We have dehumanized our children. Can we really be surprised to see them acting inhumanely?
I know that readers of this website have fought the cultural lurch into darkness, and have done their best to instill values in their children at home. When I say “we,” I speak of our society, which we have tragically failed to convert. Instead we are forced to watch, as the whole thing transforms into something unspeakable. Unrecognizable. A nightmare version of the world we once felt made sense.
Just as we were forced to watch the towers fall, powerless to stop the horror before us.
I don’t know what we could have done differently. I don’t know what we can do now. I only know that for the first time since the rioting started, I actually feel a profound sadness for these children who are rampaging through the streets, being used by opportunistic political forces only too willing to capitalize on the unrest and anger their “long march through the institutions” has wrought within them. Their crop of young revolutionaries, rootless and devoid of reason, has matured, and the harvest has yielded bitter fruit indeed.

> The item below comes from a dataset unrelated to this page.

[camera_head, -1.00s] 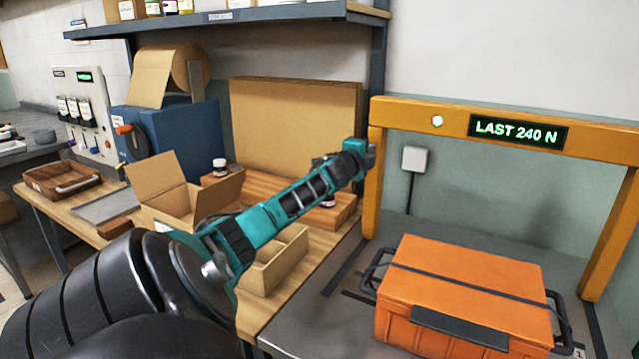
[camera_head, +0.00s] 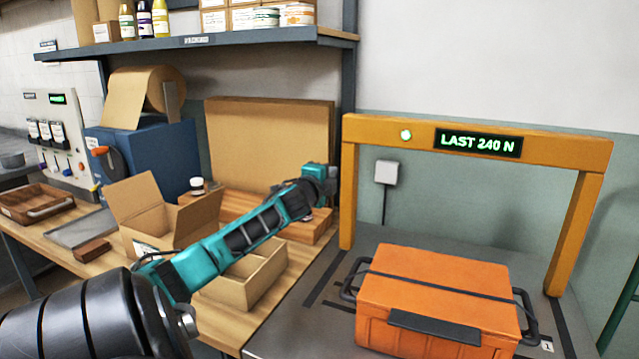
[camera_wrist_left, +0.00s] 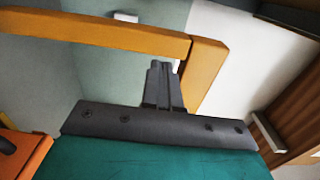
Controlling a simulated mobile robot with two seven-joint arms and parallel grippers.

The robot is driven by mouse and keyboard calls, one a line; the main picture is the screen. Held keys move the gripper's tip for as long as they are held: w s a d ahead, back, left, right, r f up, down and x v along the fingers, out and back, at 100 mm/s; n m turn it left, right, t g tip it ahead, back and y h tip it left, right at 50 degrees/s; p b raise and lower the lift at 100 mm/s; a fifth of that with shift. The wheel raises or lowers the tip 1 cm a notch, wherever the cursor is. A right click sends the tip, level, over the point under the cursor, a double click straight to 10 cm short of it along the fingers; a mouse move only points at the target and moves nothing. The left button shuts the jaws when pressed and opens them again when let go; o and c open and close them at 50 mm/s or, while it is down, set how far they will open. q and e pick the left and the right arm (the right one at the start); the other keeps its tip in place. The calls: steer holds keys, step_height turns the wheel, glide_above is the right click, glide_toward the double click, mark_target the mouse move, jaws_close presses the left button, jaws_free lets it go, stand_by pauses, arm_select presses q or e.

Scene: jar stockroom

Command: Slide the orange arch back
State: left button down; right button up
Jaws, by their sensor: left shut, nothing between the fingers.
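The orange arch (camera_head: 480,140) stands on the grey bench, its beam carrying a green light and a display reading "LAST 240 N". Its left post (camera_head: 347,195) and right post (camera_head: 575,235) show in the head view. My left gripper (camera_head: 328,188) is shut and empty, just left of the left post; whether it touches cannot be told. In the left wrist view the shut fingers (camera_wrist_left: 162,82) point up, with the arch's post (camera_wrist_left: 203,75) behind and right of them and the beam (camera_wrist_left: 100,32) running left. My right gripper is out of view.
An orange case (camera_head: 435,290) with a dark strap sits on the grey bench (camera_head: 300,325) in front of the arch. Left are an open carton (camera_head: 160,215), a low box (camera_head: 245,280) and upright cardboard sheets (camera_head: 270,150). A shelf (camera_head: 200,42) hangs above.

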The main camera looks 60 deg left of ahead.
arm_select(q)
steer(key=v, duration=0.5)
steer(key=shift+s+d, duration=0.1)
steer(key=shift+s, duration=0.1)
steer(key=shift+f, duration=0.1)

People with meaning and purpose and a sense of belonging do not ravage their cities and towns. They do not beat strangers senseless in the streets. They do not shoot fellow citizens in cold blood, simply because they’re wearing apparel that identifies them as having a different political view.
People with meaning and purpose and a sense of belonging rise up to defend home and neighbor, even at the cost of their lives.
The world we live in grows more absurd and surreal with every passing day, like some Lovecraftian vision of a once great society transformed by endless night. We have to find a way to create meaning again. We have to find a way to love the broken and heal their wounds. We have to find a way to bring the light of truth back to dispel the darkness. We have forgotten that we needed God, and each other, to make it through.
We have forgotten everything we learned and more on those fateful days, 19 years ago.
It’s time to remember, before it’s too late.